A member of the Guinness family, for most of his life, De Brún lived at his house Luggala in Co Wicklow. There, he played host to many of the leading lights of the Irish cultural renaissance, including the great composer Sean O’Riada, members of The Chieftains and actors and poets like Jack MacGowran and John Montague.
More recently, he was the subject of a superb Sunday morning interview by Miriam O’Callaghan for her weekend radio show, in which the renowned film-maker, and fellow Wickliow resident, John Boorman, and Paddy Moloney also participated.
“He was a great character,” Hot Press editor Niall Stokes said. “I interviewed him in his Rathfarnham home, Woodtown Manor, many years ago, and found him immensely charming, as well as intellectually engaged and committed. A true bohemian, there was always a playful twinkle in his eye. But the most striking thing, for me at the time, was his immense love of Ireland , and of Irish music, literature and art.
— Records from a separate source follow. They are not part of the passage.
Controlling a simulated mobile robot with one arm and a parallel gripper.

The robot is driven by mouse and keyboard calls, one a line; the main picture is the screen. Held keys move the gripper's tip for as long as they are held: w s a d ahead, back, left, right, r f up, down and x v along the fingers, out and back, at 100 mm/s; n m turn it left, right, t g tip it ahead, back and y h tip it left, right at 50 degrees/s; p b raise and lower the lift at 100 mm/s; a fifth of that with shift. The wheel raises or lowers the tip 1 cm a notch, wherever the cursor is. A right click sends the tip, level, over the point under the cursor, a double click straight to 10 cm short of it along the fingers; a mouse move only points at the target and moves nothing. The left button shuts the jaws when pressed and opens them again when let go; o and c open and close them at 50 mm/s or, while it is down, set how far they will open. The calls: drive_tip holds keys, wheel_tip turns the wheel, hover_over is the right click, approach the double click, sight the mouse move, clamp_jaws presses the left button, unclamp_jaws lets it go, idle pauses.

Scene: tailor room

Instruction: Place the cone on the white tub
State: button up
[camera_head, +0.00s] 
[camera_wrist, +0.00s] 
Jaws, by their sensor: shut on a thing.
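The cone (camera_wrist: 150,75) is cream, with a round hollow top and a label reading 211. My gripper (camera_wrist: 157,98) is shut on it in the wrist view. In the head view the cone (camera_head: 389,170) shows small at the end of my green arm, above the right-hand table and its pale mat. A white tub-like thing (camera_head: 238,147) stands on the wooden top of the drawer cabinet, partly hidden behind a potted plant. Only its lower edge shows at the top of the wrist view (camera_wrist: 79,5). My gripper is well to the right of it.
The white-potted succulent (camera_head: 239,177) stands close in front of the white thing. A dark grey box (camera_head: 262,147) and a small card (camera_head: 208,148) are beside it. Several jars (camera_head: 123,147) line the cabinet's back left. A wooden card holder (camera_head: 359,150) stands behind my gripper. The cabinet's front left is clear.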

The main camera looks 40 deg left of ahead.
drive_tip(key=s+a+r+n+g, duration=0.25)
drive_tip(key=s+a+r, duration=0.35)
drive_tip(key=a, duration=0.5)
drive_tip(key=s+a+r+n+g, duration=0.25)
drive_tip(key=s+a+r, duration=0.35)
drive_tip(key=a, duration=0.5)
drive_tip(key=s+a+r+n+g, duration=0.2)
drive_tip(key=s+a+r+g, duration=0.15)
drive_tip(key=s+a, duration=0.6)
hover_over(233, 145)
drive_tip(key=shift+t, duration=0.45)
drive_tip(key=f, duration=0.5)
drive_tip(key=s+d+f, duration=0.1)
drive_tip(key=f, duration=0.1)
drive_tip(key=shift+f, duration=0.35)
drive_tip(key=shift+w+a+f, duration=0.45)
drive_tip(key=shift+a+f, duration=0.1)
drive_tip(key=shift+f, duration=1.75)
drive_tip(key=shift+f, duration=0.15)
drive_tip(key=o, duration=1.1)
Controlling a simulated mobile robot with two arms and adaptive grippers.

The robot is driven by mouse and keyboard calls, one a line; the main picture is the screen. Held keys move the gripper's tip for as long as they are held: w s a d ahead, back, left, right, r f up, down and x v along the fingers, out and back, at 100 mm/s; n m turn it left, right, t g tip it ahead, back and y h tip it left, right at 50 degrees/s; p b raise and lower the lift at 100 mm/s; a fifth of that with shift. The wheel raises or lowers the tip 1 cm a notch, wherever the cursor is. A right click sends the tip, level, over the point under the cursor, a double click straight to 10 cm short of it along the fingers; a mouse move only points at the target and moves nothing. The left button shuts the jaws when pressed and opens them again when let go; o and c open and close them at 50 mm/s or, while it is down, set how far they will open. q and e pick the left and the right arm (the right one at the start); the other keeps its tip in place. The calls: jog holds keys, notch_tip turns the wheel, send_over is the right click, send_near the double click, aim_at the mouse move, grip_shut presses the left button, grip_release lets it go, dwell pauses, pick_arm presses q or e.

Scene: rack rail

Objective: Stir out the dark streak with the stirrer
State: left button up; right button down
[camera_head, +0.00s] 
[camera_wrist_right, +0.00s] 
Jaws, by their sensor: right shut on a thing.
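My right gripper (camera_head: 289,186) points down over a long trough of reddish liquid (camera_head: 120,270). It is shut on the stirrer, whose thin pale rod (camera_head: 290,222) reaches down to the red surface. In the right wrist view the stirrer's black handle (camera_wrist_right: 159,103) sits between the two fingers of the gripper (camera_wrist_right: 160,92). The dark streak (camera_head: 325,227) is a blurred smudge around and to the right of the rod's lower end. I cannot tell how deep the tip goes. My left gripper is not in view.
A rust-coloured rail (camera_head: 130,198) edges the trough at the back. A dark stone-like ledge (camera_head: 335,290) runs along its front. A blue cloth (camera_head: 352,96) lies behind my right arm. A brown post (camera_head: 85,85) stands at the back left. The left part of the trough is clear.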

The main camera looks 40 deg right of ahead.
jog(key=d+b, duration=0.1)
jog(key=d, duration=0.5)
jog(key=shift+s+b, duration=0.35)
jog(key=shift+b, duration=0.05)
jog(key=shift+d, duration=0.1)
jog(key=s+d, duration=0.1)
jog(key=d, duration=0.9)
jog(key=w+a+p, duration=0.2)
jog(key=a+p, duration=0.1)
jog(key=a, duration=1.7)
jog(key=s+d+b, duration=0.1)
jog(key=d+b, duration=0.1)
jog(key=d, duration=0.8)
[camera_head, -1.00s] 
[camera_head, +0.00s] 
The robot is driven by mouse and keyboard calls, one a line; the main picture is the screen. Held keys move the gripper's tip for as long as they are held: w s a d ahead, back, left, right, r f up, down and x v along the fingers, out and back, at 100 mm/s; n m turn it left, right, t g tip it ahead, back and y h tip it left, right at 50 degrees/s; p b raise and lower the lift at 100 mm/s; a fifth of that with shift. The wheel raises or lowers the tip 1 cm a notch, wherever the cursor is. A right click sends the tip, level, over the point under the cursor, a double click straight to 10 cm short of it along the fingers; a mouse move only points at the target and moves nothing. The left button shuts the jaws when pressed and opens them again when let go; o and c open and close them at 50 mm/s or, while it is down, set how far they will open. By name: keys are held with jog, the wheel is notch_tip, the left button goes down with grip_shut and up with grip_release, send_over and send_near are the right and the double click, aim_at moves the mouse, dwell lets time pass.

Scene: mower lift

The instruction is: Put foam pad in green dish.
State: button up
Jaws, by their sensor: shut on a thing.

"He had wanted to be part of the Irish creative community, and with that in mind, he formed Claddagh Records, which played a hugely important part in archiving some of the greatest Irish works – including, for example, Jack MacGowran reading Samuel Beckett, which is such a rare and wonderful thing. And then, of course, there was his work with The Chieftains, which led on to so many great musical adventures.
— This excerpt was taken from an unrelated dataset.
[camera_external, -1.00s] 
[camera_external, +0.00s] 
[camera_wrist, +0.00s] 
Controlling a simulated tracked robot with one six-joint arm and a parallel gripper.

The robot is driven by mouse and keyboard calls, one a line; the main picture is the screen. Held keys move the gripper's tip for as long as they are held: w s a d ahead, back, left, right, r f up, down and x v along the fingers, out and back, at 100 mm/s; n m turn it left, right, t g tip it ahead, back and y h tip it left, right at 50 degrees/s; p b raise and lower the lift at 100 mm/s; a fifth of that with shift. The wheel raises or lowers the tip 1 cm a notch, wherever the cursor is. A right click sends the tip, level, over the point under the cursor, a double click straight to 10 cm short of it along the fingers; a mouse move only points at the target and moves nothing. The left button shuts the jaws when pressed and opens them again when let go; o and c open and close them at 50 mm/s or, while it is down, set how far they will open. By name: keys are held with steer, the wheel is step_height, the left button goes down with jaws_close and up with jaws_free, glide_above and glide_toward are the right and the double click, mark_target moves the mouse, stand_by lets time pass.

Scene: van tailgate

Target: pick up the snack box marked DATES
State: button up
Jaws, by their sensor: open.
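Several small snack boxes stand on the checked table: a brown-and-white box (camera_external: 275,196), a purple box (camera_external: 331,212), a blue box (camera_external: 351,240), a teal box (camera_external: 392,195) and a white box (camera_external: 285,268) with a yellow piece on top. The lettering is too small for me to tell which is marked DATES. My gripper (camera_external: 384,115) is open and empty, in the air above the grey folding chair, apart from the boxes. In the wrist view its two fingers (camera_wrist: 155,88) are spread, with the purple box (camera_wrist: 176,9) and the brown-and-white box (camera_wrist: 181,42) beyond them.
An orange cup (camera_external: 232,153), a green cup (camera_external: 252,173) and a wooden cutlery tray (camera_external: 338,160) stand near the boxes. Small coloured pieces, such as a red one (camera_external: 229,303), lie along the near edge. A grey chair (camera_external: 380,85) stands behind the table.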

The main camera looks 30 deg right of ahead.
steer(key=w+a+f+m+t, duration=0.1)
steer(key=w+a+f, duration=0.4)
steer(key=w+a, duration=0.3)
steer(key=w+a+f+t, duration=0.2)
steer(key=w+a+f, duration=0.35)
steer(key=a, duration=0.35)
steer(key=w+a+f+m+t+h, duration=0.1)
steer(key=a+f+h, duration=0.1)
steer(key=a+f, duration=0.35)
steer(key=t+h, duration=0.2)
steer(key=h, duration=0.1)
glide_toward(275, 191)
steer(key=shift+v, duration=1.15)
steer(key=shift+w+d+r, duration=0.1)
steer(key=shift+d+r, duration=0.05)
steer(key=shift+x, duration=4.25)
“I listened to his recent interview with Miriam O’Callaghan, and there was a marvellous sense of fun about him still, as well as great camaraderie with John Boorman and Paddy Moloney. But I was most impressed by the rigorous intellectual honesty which Garech displayed during the interview.
"Without rancour, and acknowledging the wonderful good fortune that his circumstances in life had bestowed on him, he made the extraordinary, and deeply impressive statement that he wished he had never been born. That sort of honesty is such a rare thing that it will have shocked a lot of listeners. But it was enormously courageous to acknowledge those feelings, in such a public way."
Garech de Brún was also a friend and patron of Dublin-born artist Francis Bacon. In 2017, he appeared in the BBC documentary Francis Bacon: A Brush with Violence.
One of his younger brothers, the legendary socialite Tara Brown – recently celebrated in a superb book by Irish writer, Paul Howard – is often cited as an inspiration for The Beatles' song A Day in the Life.